It’s not easy being green

“Jamie’s waterfall,” 12X16, oil on canvasboard. Painted in two hours flat, and after
packing my car and driving six hours. Only possible because I was working with a color matrix.
We are at that moment when the greens of the northeast suddenly become massive, heavy, and sometimes overbearing to new painters. We love summer, we want to share how delicious it is… and then we hit the wall of green.
Sue Bailey Leo’s version
of my green matrix.
I paint with color matrices wherever possible because they speed the process up, and the more one can get out of one’s own way, the better things go. In the case of foliage, a matrix allows one to separate the different green tones in a painting.
I don’t generally paint with a green pigment on my palette (with the occasional exception of chromium oxide green because it’s the exact shade and weight of summer foliage in the northeast). Instead, I mix them:

This matrix is, top to bottom: black, ultramarine blue.
Left to right: Cad. lemon yellow (or Hansa yellow, depending on my mood), Indian yellow hue (or gamboge hue), yellow ochre.

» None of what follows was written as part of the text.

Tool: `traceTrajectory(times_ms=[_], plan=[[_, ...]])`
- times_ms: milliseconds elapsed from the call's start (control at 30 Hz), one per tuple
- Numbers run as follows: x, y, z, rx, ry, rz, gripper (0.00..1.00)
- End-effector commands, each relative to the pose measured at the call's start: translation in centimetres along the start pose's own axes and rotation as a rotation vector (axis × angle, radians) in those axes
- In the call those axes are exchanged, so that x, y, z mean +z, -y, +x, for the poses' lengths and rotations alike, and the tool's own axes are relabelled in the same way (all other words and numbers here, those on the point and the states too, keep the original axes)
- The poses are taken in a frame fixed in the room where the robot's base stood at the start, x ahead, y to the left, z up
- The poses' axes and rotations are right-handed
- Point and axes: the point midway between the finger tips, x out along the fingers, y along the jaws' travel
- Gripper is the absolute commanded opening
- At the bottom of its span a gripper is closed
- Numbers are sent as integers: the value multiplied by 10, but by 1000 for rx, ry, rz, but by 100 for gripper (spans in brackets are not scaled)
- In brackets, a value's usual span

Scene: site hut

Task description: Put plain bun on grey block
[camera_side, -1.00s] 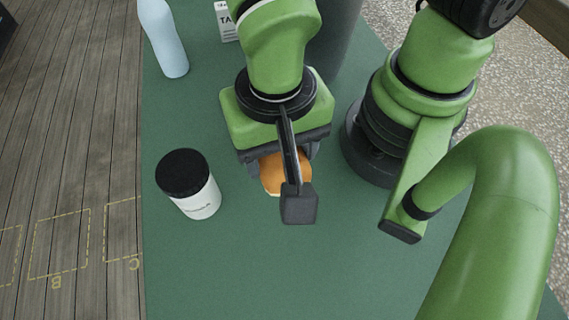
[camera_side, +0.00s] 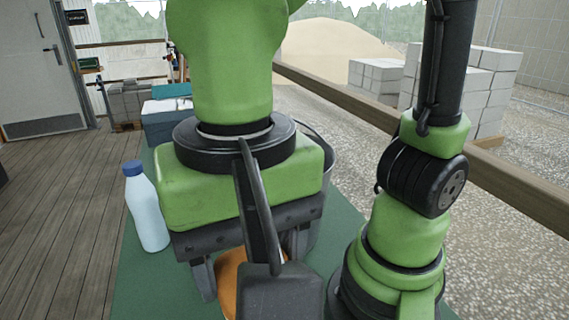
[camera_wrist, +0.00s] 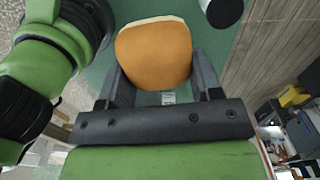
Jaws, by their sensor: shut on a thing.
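The plain bun (camera_wrist: 155,50), orange-brown with a paler edge, sits between the two dark fingers of my gripper (camera_wrist: 160,78) in the wrist view. My gripper is shut on it. In the side view the bun (camera_side: 229,275) shows only in part, behind the dark wrist camera at the bottom edge. Its height above the green table (camera_side: 140,285) cannot be told. I cannot pick out a grey block on the table; pale grey blocks (camera_side: 485,75) are stacked outside in the background, and a smaller grey stack (camera_side: 130,102) stands far left.
A pale blue bottle (camera_side: 147,210) stands left of my gripper. The wrist view shows part of a black-lidded jar (camera_wrist: 223,10) at the top right. A wooden rail (camera_side: 400,120) runs along the right.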

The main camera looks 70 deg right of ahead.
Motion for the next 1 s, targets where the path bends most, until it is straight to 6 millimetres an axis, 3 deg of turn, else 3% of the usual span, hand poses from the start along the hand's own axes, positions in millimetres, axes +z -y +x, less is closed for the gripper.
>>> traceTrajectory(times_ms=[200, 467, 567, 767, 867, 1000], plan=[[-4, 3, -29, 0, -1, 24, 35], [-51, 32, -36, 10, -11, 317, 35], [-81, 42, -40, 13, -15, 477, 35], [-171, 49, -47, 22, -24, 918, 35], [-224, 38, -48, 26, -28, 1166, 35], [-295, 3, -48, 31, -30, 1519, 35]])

That gives you nine yellows ranging from high-chroma to subdued, blue to almost orange. In addition, you can tweak each color to either side by adding more of one or the other component, and you can also tint each tone by adding white.
The same matrix, mixed and with the addition of a row of cad. orange in the “yellows”.

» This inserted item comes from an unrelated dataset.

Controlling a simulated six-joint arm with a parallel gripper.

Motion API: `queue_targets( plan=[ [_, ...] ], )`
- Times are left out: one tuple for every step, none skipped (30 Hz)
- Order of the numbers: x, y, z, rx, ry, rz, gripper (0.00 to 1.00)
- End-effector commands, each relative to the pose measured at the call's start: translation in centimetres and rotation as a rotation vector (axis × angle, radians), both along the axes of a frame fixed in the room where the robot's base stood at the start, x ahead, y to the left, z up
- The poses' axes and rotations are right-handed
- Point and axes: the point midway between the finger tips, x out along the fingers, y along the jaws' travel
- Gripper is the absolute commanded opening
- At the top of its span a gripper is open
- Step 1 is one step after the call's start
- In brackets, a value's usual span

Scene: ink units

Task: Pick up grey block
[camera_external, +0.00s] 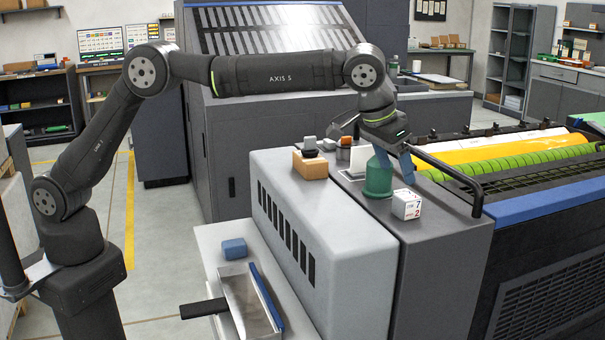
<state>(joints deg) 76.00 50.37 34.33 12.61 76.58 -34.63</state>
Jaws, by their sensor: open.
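A small grey block (309,142) appears to sit on a dark round piece, behind or on top of a wooden block (310,166) on the machine's top; the exact support is hard to tell. My gripper (396,166) points down to the right of it, over a green bottle-like object (378,182) and near a white cube with printed marks (407,205). The gripper is open, with one blue finger clearly visible and the other partly hidden. Nothing shows between its fingers. The grey block is apart from the gripper.
A small orange-brown piece (344,142) stands between the grey block and the green object. A blue block (233,249) and a metal tray (248,305) are on the lower ledge at the front. A black rail (455,170) runs close to my gripper's right.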

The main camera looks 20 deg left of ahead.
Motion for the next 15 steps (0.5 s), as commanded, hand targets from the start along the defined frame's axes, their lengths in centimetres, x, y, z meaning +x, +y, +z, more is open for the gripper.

Sometimes I shake it up by adding a row of cadmium orange tints, as above.

I’ve taught with this matrix for years and can attest that it helps beginning painters escape the deadly weight of greens, fast. 
Sue Bailey Leo’s first trip out this season. Note
 how effectively she was able to separate the greens.
And here is me, painting in a creek this week. Never happier than when wet, cold, and totally into the process.
Painting in the creek in front of Jamie’s waterfall, at dusk. I loves my Keens!